Sigma notation is a mathematical symbol used to represent the sum of a series. The symbol \( \Sigma \) stands for the summation of terms, usually expressed as \( \sum_{i=a}^{b} \) where \( a \) is the starting index and \( b \) is the ending index. In the context of binomial probability, sigma notation allows us to neatly express the sum of probabilities for multiple outcomes. In our problem, we want to find the probability of getting between 10 and 15 heads inclusive when tossing 15 coins. Instead of calculating each probability separately, sigma notation helps us write this as: \[\sum_{k=10}^{15} \binom{15}{k} (0.5)^{15}\]This effectively sums the probabilities of getting each number of heads from 10 through 15 in one compact expression.

The binomial coefficient, denoted as \( \binom{n}{k} \), is a fundamental part of combinatorial mathematics. It represents the number of ways to choose \( k \) successes from \( n \) trials. In simpler terms, it's how many ways you can pick \( k \) objects out of \( n \) without regard to order.

• \( n \) is the total number of trials or objects.
• \( k \) is the number of successes or objects to choose.

The formula for the binomial coefficient is \( \binom{n}{k} = \frac{n!}{k!(n-k)!} \), where \(!\) represents a factorial, the product of all positive integers up to that number. This coefficient is crucial for calculating each term in a binomial distribution, as it tells us how many ways each specific outcome—like getting 10 heads in 15 coin flips—can occur.

In a binomial experiment, the probability of success \( p \) means the chance of achieving the desired outcome in a single trial. For a fair coin toss, which is our scenario, the probability of success is 0.5. Here, success is defined as the coin landing on heads. The entire concept of binomial probability hinges on this probability of success because it affects the likelihood of getting a specific number of successes over several trials. Each trial is independent, meaning the outcome of one doesn’t affect another. In the formula \( P(X = k) = \binom{n}{k} p^k (1-p)^{n-k} \), \( p^k \) represents the probability of \( k \) successes happening, while \( (1-p)^{n-k} \) accounts for the remaining failures.

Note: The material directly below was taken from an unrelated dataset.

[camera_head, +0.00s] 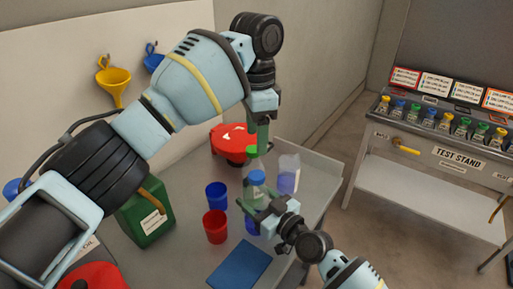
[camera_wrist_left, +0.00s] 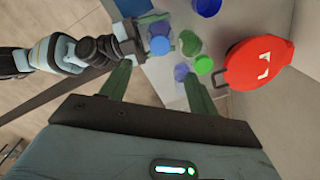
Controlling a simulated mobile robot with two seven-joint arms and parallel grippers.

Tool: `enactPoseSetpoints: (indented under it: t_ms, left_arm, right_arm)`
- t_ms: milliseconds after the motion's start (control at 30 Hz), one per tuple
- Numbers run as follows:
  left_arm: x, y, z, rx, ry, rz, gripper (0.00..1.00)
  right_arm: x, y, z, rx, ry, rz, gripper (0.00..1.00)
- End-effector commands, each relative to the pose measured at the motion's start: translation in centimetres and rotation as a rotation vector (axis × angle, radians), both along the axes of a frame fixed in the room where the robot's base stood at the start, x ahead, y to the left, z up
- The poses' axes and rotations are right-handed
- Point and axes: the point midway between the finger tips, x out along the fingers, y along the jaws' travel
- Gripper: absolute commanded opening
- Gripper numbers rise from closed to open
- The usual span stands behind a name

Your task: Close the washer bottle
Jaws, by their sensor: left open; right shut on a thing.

This makes it a perfect model for situations like repeated coin tosses.

A fair coin toss is one where the coin is balanced, resulting in an equal probability of landing heads or tails—each has a probability of 0.5. In statistical terms, a fair coin toss is an example of a Bernoulli trial, an experiment with exactly two outcomes—success or failure (heads or tails).

• The concept of a fair coin is crucial when using binomial probability as it maintains the consistency of the outcomes.
• Since the tosses are independent, every flip is not affected by the previous results, maintaining the integrity of the calculations.

Using a fair coin in probability calculations ensures the accuracy and fairness of the outcomes, making it the bedrock of binomial probability problems like the one at hand: tossing a coin 15 times and calculating the likelihood of achieving at least 10 heads.